§ Written request:
Write out again, unaltered, the lines from the start through the line containing "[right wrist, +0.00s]".

==== Data excerpt ====

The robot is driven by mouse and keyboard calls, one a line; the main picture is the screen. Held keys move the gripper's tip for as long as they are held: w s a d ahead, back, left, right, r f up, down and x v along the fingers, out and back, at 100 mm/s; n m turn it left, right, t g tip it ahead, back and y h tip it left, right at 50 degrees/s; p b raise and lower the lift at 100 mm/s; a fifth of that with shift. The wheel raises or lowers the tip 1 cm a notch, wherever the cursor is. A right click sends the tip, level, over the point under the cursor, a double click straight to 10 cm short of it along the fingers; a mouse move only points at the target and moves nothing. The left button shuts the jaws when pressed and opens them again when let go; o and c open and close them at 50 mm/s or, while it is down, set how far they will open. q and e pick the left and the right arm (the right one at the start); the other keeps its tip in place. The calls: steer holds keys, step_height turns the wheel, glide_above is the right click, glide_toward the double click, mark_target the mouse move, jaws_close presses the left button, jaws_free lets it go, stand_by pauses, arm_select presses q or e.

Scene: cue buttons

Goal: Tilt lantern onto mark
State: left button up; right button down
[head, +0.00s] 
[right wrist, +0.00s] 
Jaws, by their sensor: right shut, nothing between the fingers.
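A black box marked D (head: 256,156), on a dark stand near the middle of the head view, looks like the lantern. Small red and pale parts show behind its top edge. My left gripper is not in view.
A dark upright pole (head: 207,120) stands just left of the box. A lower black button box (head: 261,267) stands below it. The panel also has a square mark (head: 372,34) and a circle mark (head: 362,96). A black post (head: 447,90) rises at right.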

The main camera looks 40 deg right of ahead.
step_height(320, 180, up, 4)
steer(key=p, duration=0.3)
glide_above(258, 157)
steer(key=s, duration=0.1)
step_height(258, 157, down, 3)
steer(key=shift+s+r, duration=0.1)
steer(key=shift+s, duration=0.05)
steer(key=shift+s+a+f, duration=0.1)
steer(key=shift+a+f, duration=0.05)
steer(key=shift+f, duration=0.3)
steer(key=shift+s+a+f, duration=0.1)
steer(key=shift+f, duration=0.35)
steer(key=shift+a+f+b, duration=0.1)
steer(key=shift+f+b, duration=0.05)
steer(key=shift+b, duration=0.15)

====

§ Answer:
The robot is driven by mouse and keyboard calls, one a line; the main picture is the screen. Held keys move the gripper's tip for as long as they are held: w s a d ahead, back, left, right, r f up, down and x v along the fingers, out and back, at 100 mm/s; n m turn it left, right, t g tip it ahead, back and y h tip it left, right at 50 degrees/s; p b raise and lower the lift at 100 mm/s; a fifth of that with shift. The wheel raises or lowers the tip 1 cm a notch, wherever the cursor is. A right click sends the tip, level, over the point under the cursor, a double click straight to 10 cm short of it along the fingers; a mouse move only points at the target and moves nothing. The left button shuts the jaws when pressed and opens them again when let go; o and c open and close them at 50 mm/s or, while it is down, set how far they will open. q and e pick the left and the right arm (the right one at the start); the other keeps its tip in place. The calls: steer holds keys, step_height turns the wheel, glide_above is the right click, glide_toward the double click, mark_target the mouse move, jaws_close presses the left button, jaws_free lets it go, stand_by pauses, arm_select presses q or e.

Scene: cue buttons

Goal: Tilt lantern onto mark
State: left button up; right button down
[head, +0.00s] 
[right wrist, +0.00s] 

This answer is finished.